House Conservatives Introduce ‘Free Market’ Substitute for Bailout

September 30, 2008 - 5:43 PM
Following the defeat of the $700-billion bailout package on Monday, Rep. Jeb Hensarling, chairman of the Republican Study Committee (RSC), introduced a bill that relies on the free market rather than the federal government to solve the nation's financial problems.

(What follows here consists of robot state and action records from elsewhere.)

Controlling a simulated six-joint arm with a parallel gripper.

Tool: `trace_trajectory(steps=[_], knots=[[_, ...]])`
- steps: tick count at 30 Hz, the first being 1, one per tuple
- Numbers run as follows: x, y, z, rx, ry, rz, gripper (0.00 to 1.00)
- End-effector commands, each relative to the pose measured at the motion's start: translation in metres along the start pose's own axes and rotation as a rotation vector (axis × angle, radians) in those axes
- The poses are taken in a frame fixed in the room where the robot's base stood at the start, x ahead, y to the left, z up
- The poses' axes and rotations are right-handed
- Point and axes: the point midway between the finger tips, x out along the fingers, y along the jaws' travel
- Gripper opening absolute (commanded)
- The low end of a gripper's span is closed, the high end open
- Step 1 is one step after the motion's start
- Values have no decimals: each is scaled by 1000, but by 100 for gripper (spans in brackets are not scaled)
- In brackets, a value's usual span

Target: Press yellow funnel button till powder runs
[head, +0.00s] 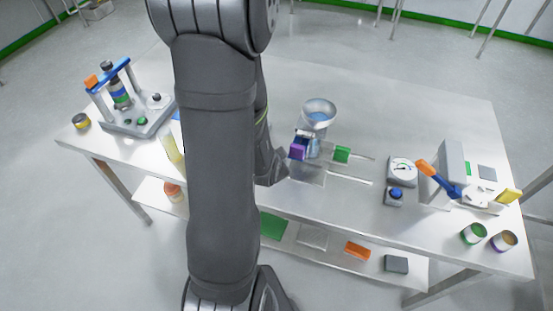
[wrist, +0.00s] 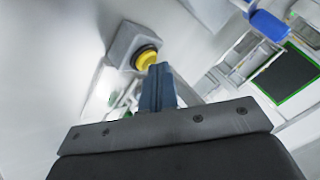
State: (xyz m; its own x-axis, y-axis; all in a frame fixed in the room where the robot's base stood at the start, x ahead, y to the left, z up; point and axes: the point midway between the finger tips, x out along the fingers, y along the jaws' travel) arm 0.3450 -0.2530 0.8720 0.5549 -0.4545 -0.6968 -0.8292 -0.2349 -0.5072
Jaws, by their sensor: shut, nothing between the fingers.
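The yellow button (wrist: 146,58) sits in a dark ring on a grey box (wrist: 128,44) in the wrist view. My gripper (wrist: 159,68) is shut and empty, its fingertips overlapping the lower right edge of the button in that view. I cannot tell whether they touch it. The funnel (head: 318,108) is a grey bowl with pale blue inside, standing mid-table right of my arm. I see no powder running from it.
A dial (head: 402,171) and a blue button (head: 396,193) stand to the right. A rack with a blue bar (head: 117,75) stands at left.

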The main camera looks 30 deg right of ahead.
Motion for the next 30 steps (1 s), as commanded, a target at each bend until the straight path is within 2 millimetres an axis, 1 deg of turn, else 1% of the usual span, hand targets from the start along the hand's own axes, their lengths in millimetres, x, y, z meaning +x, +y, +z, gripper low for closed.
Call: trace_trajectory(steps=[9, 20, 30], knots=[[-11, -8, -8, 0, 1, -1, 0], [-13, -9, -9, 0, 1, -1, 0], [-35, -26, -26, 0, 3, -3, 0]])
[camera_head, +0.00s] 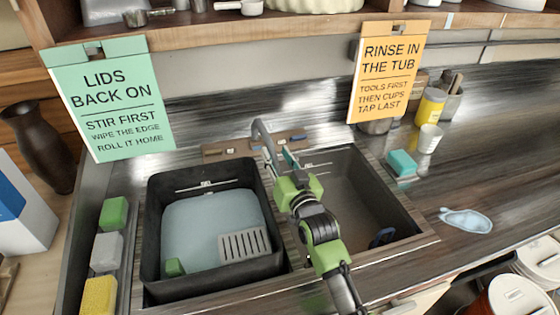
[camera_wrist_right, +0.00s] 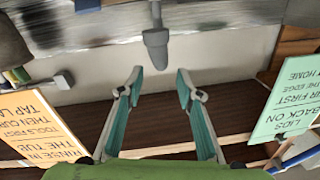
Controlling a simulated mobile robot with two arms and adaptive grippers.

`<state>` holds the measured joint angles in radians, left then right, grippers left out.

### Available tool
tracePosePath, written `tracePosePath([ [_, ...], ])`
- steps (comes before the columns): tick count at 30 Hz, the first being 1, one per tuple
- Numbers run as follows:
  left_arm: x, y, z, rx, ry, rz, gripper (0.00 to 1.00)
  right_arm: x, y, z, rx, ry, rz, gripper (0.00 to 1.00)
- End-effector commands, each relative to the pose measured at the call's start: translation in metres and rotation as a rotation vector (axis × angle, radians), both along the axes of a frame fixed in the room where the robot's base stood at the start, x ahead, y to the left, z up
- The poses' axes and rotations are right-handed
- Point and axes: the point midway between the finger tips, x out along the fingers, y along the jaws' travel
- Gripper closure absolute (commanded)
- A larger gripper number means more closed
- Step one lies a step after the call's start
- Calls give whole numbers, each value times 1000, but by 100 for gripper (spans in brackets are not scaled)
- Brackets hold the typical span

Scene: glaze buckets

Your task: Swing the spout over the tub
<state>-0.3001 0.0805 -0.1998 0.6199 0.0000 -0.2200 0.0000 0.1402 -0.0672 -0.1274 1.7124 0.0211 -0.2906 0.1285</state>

(CNSNews.com) - Following the defeat of the $700-billion bailout package on Monday, Rep. Jeb Hensarling (R-Texas), chairman of the Republican Study Committee (RSC), introduced a bill that he said relies on the free market rather than the federal government to solve the nation’s financial problems.
 
Instead of mandating that the U.S. Treasury purchase up to $700 billion in teetering mortgages and mortgage-backed securities, as the plan backed by the Bush administration and congressional leadership mandated, the RSC alternative would try to restore confidence in the mortgage market by insuring all such investments at 100 percent of their value.
 
Under the plan, mortgages that Treasury officials deemed to be risky would be insured at a higher premium than mortgages considered stable. The mortgages would be insured by the federal government, i.e., tax dollars. Thus, the plan is not pure free market but is more reasonable than an outright federal purchase of the mortgages with tax dollars, suggested Hensarling.
 
“In order to fundamentally deal with the crisis, some part of the full faith and credit of the government will have to be behind it [the solution],” Hensarling told CNSNews.com, and this would shore-up confidence in the mortgage and mortgage-backed securities markets.  “But Wall Street ought to be paying for that, and we ought to be limiting taxpayer exposure.”
 
The plan also includes provisions important to Democrats that had been a part of the Bush plan, such as a provision that would severely limit the size of the “golden parachute” an executive, whose failing companies opted into the government’s insurance plan, could receive and ensuring that financial institutions participating in the program would have to disclose more about their mortgage-asset holdings.
 
Hensarling said at a press conference Monday that under ordinary circumstances conservatives would not consider granting the federal government such powers of intervention, but in these “extraordinary times” his caucus realizes that compromise is necessary.
 
“We come here ready to swallow hard, but we can’t swallow everything,” said Hensarling. “We do not feel that models such as loans secured by assets and the insurance model received the attention they were due. On a normal day, a conservative would run for the exits from either of those plans, but these are extraordinary times.”
 
However, the bill also includes provisions that appeal to free-market conservatives, including the gradual privatization of federal lending giants Fannie Mae and Freddie Mac; regulations barring Government Sponsored Enterprises (GSE’s) from engaging in risky investments; and temporary tax cuts and regulatory relief for businesses.
 
A press release from the RSC about the alternative plan states that it will allow Wall Street to work its way out of the financial crisis rather than cause it to depend upon the American workers’ tax dollars.
 
“We believe that we can help Wall Street work out of this crisis, not force the taxpayers into a bailout,” said the RSC. “We believe that voluntary private capital, not involuntary taxpayer capital, will help the system recover.”
 
“House conservatives believe that any model that essentially has taxpayers bailing out Wall Street is fundamentally flawed,” said Hensarling at the press conference.
 
Sources on Capitol Hill told CNSNews.com that at least five other conservatives in the House, including  Reps. Bill Sali (R-Idaho), Paul Ryan (R-Wis.), Joe Barton (R-Texas), John Shadegg (R-Ariz.), and Marsha Blackburn (R-Tenn.) are also developing alternative plans to deal with the mortgage crisis.